By know just about everyone has heard of the 20,000 hijacked e-mail accounts due to a potentially long-lived phishing attack. This, according to a Computerworld interview with the Anti-Phishing Working Group Chairman, Dave Jevans. As we imagined, this has kicked off quite a lot of discussion in the industry. The Washington Post offered some good background earlier this week.
The threat of phishing is becoming even more prevalent as hackers test both the savvy of users and defenses of websites and email providers. In fact, Slashdot just reported on the largest phishing bust to-date (the original we think came from IT Pro in this article).

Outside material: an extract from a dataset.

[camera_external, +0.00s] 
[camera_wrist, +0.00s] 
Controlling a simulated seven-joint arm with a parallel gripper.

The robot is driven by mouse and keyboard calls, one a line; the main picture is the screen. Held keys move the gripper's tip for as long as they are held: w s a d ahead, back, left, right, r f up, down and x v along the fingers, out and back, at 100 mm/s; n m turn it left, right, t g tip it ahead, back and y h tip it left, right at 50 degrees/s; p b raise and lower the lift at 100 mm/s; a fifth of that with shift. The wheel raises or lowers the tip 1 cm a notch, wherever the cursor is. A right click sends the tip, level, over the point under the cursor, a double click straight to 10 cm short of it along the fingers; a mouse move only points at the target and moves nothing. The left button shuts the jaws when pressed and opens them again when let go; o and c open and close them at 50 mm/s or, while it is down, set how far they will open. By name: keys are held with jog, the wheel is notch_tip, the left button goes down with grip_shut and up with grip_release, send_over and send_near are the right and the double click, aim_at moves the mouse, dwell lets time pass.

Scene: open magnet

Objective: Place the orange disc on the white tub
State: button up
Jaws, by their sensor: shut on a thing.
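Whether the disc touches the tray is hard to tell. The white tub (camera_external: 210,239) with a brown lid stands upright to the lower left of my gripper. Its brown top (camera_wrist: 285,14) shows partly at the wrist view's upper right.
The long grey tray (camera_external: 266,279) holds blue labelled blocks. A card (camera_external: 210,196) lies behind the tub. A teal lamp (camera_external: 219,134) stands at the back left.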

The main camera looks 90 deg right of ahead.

The average person deserves some credit for perpetuating phishing of course, as TechCrunch illustrates in their plea for help. People have been sounding off in forums like Neowin and on blogs like Gizmodo. So does Google, Yahoo!, Hotmail and the other effected providers share some responsibility here? Each of these must have a WAF in place – we assume and hope J – so why didn’t the WAF identify, flag and prevent the outbound spamming?
Phishing is in essence an attack on the user and not on the web server, however, the operator of a web application can do various things with their WAF to at least make it harder to carry out phishing attacks.
In phishing, the attacker attempts to direct the user of a legit web application to a fake website. If the user has entered data on the phishing site, he will normally be directed from there to links on the legit site, rendering the attack undetected for as long as possible. Phishing sites also often directly embed icons, graphics and other content from the legit site. Here is where the WAF comes into play (or in Art of Defence’s case, hyperguard).
hyperguard will detect the linking of third party websites to the legit web application and initiate counter-measures. This detection can also be carried out dynamically – only blocking access once a specific number of requests have occurred.
From a technical point of view, the WAF checks the HTTP referrer header of requests using a whitelist, blacklist, graylist or a combined approach to do this.